With the defeat of yet another bill designed to do away with ‘Golden’ residency visas, Transparency International Portugal has called on the government to release information on its “controversial residency-by-investment programme”.

The reasons are multiple but focused principally on what the NGO calls “the risks of corruption and money laundering associated with the scheme”.

Says a recent statement, “most notably TI Portugal has criticised a lack of transparency around the procedures followed by the authorities to ensure the legal origin of the money invested under the program - the overwhelming majority of which goes to the luxury real estate sector”.

A report entitled “European Gateway, Inside the Murky World of Golden Visas” - released by ‘mother organisation’ Transparency International and Global Witness last year - claimed “Portugal and a dozen other EU countries” are essentially ‘offering’ derivatives of a scheme that “exposes the entire European Union to multiple corruption risks”.

It is what Euro MP Ana Gomes - due to leave her mandate this year and work within a corruption fighting NGO - has been saying since the outset.

Gomes has also been tirelessly pushing the Portuguese government to release the names of people granted golden visa residency, claiming she is quite convinced that if it did so, she would find “a series of people with criminal records in their own country who haven’t been subject to any searches by anyone in Portugal”.

TI Portugal’s challenge is thus for the government to ‘bite the bullet’ and finally release key information.

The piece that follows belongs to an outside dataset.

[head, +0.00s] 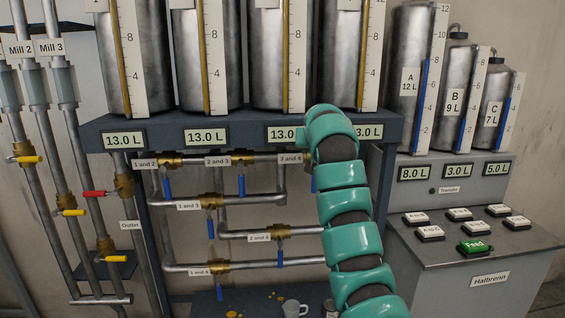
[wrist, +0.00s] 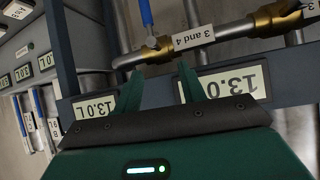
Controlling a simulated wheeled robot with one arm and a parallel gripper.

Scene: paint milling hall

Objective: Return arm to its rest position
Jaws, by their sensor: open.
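My teal segmented arm rises in the right half of the head view. It reaches toward the rack and covers part of the two right-hand 13.0 L displays. My gripper (wrist: 160,90) shows in the wrist view with its two green fingers apart and nothing between them. It points toward the rack's dark beam (head: 240,128) and the pipe with the "3 and 4" label (wrist: 194,38). A blue valve handle (wrist: 146,12) lies beyond the fingertips, apart from them as far as I can tell. The gripper itself is hidden in the head view.
Several steel tanks (head: 205,55) stand on the rack, with pipes and blue-handled valves below. A grey console (head: 480,247) with buttons stands at right, below tanks A (head: 408,85), B and C. Mill pipes (head: 40,165) with yellow and red handles are at left.

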Yesterday saw the Bloco de Esquerda bid - arguing that these visas are “selling citizenship for money” - fall, and TI Portugal believes the failure was not helped by the fact that, in general, “parliamentarians and the public are in the dark” about golden visas and the risks they pose to European safety.

Prime minister António Costa pledged to “analyse the risks of the programme and fix them” last year, but nothing so far appears to have changed.

TI Portugal’s challenge asks “how many visas have been denied or revoked, how many jobs have been created and what risk analysis and due diligence procedures are followed when screening applicants”?

This is the third time the NGO has “requested” the government “shed light” on the programme, and it warns that it will “continue to insist” if no answer is forthcoming.

Said the recent statement: “Should the government continue to withhold the information, the organisation is ready to trigger the administrative and judicial procedures necessary to make the government live up to its obligations”.